When he was starting out, Warhol was in advertising. He is himself a product of the mass culture whose simulacra he would profess to be real with ruthless cynicism. Warhol’s serial paintings would become industrial like the America of the 1950s. While he painted the first soup cans by hand, silkscreening would make it possible for him to increase his productivity and to literally work like a robot, without the least bit of emotion: the repetition of modular images, lining up dollar bills, Coca Cola bottles, series of “Disasters” in black, in white, in black and white…Silkscreening allows for the non-hierarchical multiplication of information. “Repetition makes everything equal—an accident, Marylin’s face, the electric chair, a Campbell soup can. Everything has value. And nothing is important.” By increasing the use of mechanical reproduction techniques, Warhol wishes to disappear as an author. “Warhol is a machine.” This is the precise wish that Baudrillard would formulate behind the objective of his camera. “Warhol is merely the agent who makes things appear ironically. He is just the medium for this huge ad that the world has created for itself through technique, through images, forcing our imagination to vanish, our passions to become extraverted.” Any effort on the part of the subject to interpret them is prohibited. The process of the pop artist implies the retreat of art as a singular, original activity that creates illusions. It also marks the retreat of the artist himself, an act that Andy Warhol played so well by dressing up as the icon of platitudes. Agnostic, cool, casual, looking at his life as if in a film or a TV show, without participating in it, other than as a voyeur, voluntarily allowing others to sign his artwork, Warhol was “somewhere else.” The artist seduced the philosopher who saw in this provocative disinvestment, “in this robotic snobbery,” an increase in the power of the simulacrum and of the fetishism of value, embodied so emblematically in the art market.
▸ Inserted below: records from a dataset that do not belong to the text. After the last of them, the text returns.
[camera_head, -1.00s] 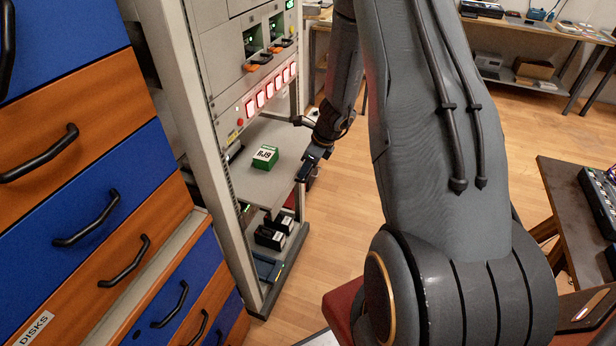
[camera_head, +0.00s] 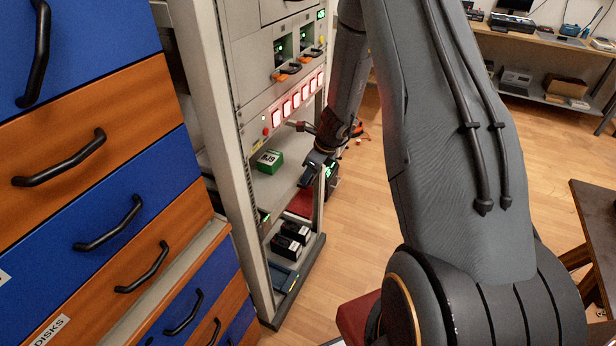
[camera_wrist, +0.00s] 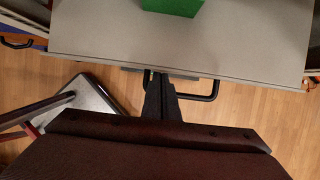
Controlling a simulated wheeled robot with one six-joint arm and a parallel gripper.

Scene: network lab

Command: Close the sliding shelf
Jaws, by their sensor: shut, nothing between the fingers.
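The sliding shelf (camera_head: 285,186) is a grey panel that sticks part way out of the rack below the row of lit red-and-white modules. A green box (camera_head: 269,161) with a white label rests on it. In the wrist view the shelf (camera_wrist: 120,42) fills the top, with part of the green box (camera_wrist: 172,5) on it. A black handle (camera_wrist: 212,92) shows below the shelf's front edge. My gripper (camera_head: 306,178) is at the shelf's front. In the wrist view its shut, empty fingers (camera_wrist: 158,78) meet the front edge beside the handle; whether they touch is unclear.
The rack (camera_head: 240,150) has a lower level with black boxes (camera_head: 288,240). A blue and orange drawer cabinet (camera_head: 90,190) stands close on the left. A dark table (camera_head: 600,215) is at the right, and a workbench (camera_head: 540,45) at the back. Wood floor (camera_head: 352,215) lies open between.

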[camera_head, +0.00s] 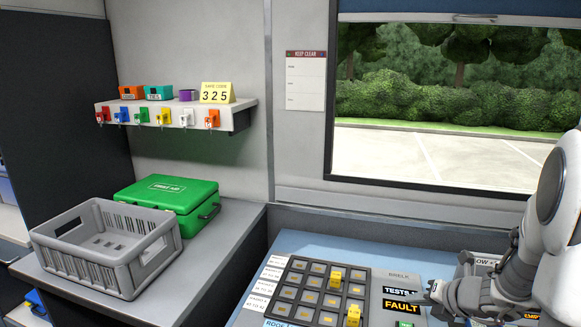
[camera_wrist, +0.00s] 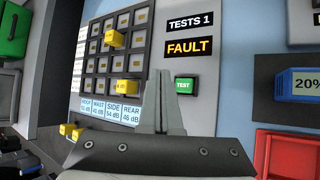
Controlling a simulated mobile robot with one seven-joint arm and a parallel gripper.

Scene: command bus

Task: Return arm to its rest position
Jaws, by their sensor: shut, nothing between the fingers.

Duchamp and Warhol have therefore radically shifted the aesthetic into the banality of the everyday, diffracting it through all social spaces, mixing it with mass culture and turning it into an analogon of “a system of objects.” What is left after Duchamp and Warhol? We would be tempted to say not much, because they razed everything to the ground. Sure, certain names come up among the hyperrealists—or on their periphery, like Bacon or Hopper. We know well that Jean Baudrillard was fond of them. But the exceptions are rare and the reality stark. For example, he considers that there was genius in Warhol’s Campbell soup cans of the 1960s, that during this inaugural period of pop art, the artist orchestrated the entry of the commodity into the art scene by fetishizing it and effecting the highest degree of simulation. However, the Soup Boxes, 20 years later, are no more than the stereotype of simulation. While in 1965, he ridiculed the division between copy and original in a singular manner, and the creative gesture was part of the duplication technique, in the 1980s, he just recycled the initial event.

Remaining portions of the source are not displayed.